L’énactivisme (‘enactivism’), c’est la capacité d’interagir dans un milieu donné. On a longtemps affirmé que le sujet, en tant que percevant, était capable de percevoir les éléments du monde d’une manière immédiate, totalement active, tout en laissant à penser que ces mêmes éléments du monde étaient inertes. Or, s’il y a monde, c’est parce qu’il y activité. Cette activité a mis du temps à être reconnue comme faisant partie intégrante de notre perception du monde, et au cours de l’Histoire rares sont les philosophes à en avoir rendu compte. On peut citer Locke (1690) qui écrit que les “corps” (‘bodies’) ont le pouvoir de produire des “idées” (‘ideas’) en nous, les corps percevants. C’était, in nunce, la théorie énactiviste. Une bonne définition se trouve chez Bence : « D’après une version de l’énactivisme, la perception est un processus actif et dynamique entre l’agent et l’environnement et cette interaction dynamique n’a pas besoin (ou peut-être même ne le pourrait pas) d’être médiatisée par des entités statiques telles que des représentations. Une autre version de l’énactivisme souligne le fait que lorsque nous voyons une scène, la scène entière dans tous ses détails n’est pas codée dans notre système perceptuel. Seulement des petites portions le sont : celles auxquelles nous assistons.
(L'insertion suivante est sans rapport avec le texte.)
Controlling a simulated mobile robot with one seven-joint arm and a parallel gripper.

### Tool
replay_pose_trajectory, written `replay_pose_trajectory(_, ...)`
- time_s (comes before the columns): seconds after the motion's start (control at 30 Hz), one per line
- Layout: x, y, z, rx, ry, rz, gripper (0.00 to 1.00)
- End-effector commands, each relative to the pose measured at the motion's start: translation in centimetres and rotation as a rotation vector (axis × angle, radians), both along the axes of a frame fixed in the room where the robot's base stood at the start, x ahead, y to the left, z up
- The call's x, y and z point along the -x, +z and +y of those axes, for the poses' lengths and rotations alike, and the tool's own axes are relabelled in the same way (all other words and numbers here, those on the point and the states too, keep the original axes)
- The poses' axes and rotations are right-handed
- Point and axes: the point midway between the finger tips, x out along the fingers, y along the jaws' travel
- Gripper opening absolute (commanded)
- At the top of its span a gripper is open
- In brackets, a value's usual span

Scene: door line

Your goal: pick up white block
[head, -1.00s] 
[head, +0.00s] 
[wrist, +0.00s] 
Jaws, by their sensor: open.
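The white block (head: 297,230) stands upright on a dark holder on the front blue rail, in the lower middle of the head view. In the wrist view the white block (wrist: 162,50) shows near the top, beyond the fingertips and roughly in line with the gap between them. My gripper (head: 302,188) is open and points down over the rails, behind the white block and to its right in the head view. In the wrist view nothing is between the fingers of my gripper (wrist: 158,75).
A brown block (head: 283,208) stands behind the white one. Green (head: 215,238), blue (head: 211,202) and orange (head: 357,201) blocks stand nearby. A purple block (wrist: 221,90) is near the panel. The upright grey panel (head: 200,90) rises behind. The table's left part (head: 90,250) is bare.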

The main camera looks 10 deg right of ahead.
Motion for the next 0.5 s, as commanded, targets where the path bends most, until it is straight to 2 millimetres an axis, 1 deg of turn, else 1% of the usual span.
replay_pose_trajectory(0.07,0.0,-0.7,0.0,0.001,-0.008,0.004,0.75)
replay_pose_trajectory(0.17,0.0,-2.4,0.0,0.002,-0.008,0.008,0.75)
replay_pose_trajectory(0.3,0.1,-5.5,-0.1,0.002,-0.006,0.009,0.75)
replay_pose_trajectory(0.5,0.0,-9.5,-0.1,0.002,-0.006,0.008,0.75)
Les détails du reste de la scène ne sont pas codés du tout, mais ils sont disponibles pour nous tout du long — nous avons un accès perceptuel immédiat pour eux sans les représenter ». Se joue, dans cette définition, une opposition entre l’énactivisme, et le représentationalisme, théorie qui suppose que le corps humain est un système qui, “naturellement”, repère les éléments du monde extérieur grâce à un système de “représentation”. Ce système interne n’est pas “personnel”, tout le monde possède le même. Voilà pourquoi un philosophe représentationaliste nie la subjectivité et y oppose une objectivité des perceptions et idées que nous pouvons avoir du monde. On peut critiquer suivant plusieurs biais la thèse représentationaliste ; mais s’il y a bien un domaine où elle ne s’applique pas, c’est bien dans le domaine esthétique.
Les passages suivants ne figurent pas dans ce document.